*Stated problem*. Only the lines from the one containing "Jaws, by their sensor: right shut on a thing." through the one containing "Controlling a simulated" are wanted. Give them again exactly, both ends included.

Manipulation episode records:
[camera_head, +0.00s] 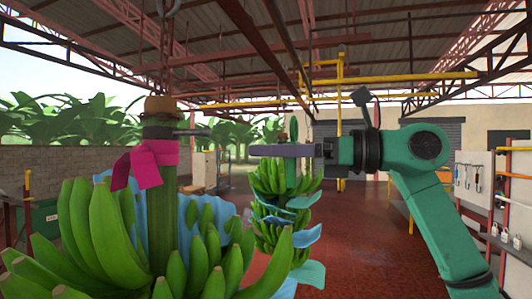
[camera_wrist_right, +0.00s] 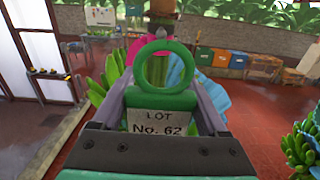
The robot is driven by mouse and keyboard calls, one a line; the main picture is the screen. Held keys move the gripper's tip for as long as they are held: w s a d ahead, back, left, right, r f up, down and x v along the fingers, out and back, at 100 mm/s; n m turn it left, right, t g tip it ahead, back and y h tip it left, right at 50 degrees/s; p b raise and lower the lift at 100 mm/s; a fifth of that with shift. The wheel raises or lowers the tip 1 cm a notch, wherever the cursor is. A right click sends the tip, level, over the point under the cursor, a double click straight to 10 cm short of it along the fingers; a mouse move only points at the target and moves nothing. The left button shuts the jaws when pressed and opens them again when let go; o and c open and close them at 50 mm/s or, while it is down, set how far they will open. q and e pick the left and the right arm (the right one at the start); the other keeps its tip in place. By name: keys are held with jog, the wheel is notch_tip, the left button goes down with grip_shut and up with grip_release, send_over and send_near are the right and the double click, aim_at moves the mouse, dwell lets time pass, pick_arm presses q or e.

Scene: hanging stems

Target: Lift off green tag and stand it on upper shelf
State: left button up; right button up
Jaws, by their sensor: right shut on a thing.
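My right gripper (camera_head: 268,150) reaches in from the right at mid-height and is shut on the green tag (camera_head: 293,128). In the right wrist view the tag (camera_wrist_right: 159,100) sits between the fingers, its green ring upright and its white label reading "LOT No. 62". The near bunch's stem (camera_head: 161,205), with a pink ribbon (camera_head: 150,163) and a short grey peg (camera_head: 193,132), stands left of the gripper. The tag appears apart from that peg. A shelf unit (camera_head: 512,205) stands at the far right edge; its upper shelf is only partly in view. My left gripper is out of view.
Green bananas (camera_head: 98,225) and blue sheeting (camera_head: 215,203) surround the near stem. Another banana bunch (camera_head: 270,225) hangs behind the gripper. White bottles (camera_head: 494,230) stand on a lower shelf. The red floor (camera_head: 365,230) between bunches and shelves looks clear.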

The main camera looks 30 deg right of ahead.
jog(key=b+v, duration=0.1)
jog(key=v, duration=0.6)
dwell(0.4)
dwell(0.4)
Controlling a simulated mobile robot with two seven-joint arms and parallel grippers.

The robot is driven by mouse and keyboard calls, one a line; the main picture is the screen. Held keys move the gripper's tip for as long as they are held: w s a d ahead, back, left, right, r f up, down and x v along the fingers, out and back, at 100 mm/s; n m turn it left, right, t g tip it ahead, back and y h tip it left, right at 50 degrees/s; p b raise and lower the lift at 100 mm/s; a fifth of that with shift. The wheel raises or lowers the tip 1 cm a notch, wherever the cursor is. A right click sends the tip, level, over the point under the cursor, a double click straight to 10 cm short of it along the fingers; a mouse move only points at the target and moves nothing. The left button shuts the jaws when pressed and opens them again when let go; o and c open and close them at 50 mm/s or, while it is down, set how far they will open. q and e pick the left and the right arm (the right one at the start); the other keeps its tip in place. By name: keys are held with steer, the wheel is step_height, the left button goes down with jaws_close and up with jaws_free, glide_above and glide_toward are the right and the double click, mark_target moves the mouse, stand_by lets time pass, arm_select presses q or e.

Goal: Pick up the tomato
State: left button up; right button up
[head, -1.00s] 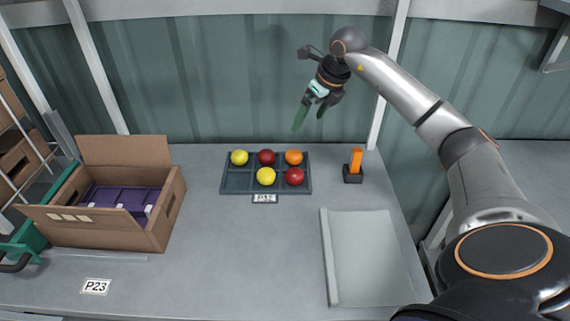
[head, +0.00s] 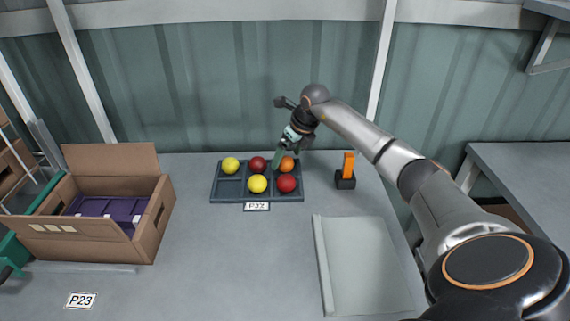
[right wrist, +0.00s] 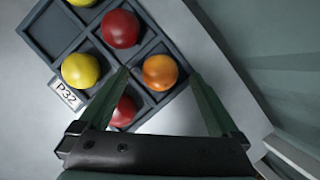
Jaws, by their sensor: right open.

*The completed task*.
Jaws, by their sensor: right shut on a thing.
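My right gripper (camera_head: 268,150) reaches in from the right at mid-height and is shut on the green tag (camera_head: 293,128). In the right wrist view the tag (camera_wrist_right: 159,100) sits between the fingers, its green ring upright and its white label reading "LOT No. 62". The near bunch's stem (camera_head: 161,205), with a pink ribbon (camera_head: 150,163) and a short grey peg (camera_head: 193,132), stands left of the gripper. The tag appears apart from that peg. A shelf unit (camera_head: 512,205) stands at the far right edge; its upper shelf is only partly in view. My left gripper is out of view.
Green bananas (camera_head: 98,225) and blue sheeting (camera_head: 215,203) surround the near stem. Another banana bunch (camera_head: 270,225) hangs behind the gripper. White bottles (camera_head: 494,230) stand on a lower shelf. The red floor (camera_head: 365,230) between bunches and shelves looks clear.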

The main camera looks 30 deg right of ahead.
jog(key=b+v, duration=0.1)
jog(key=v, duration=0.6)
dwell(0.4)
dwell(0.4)
Controlling a simulated mobile robot with two seven-joint arms and parallel grippers.

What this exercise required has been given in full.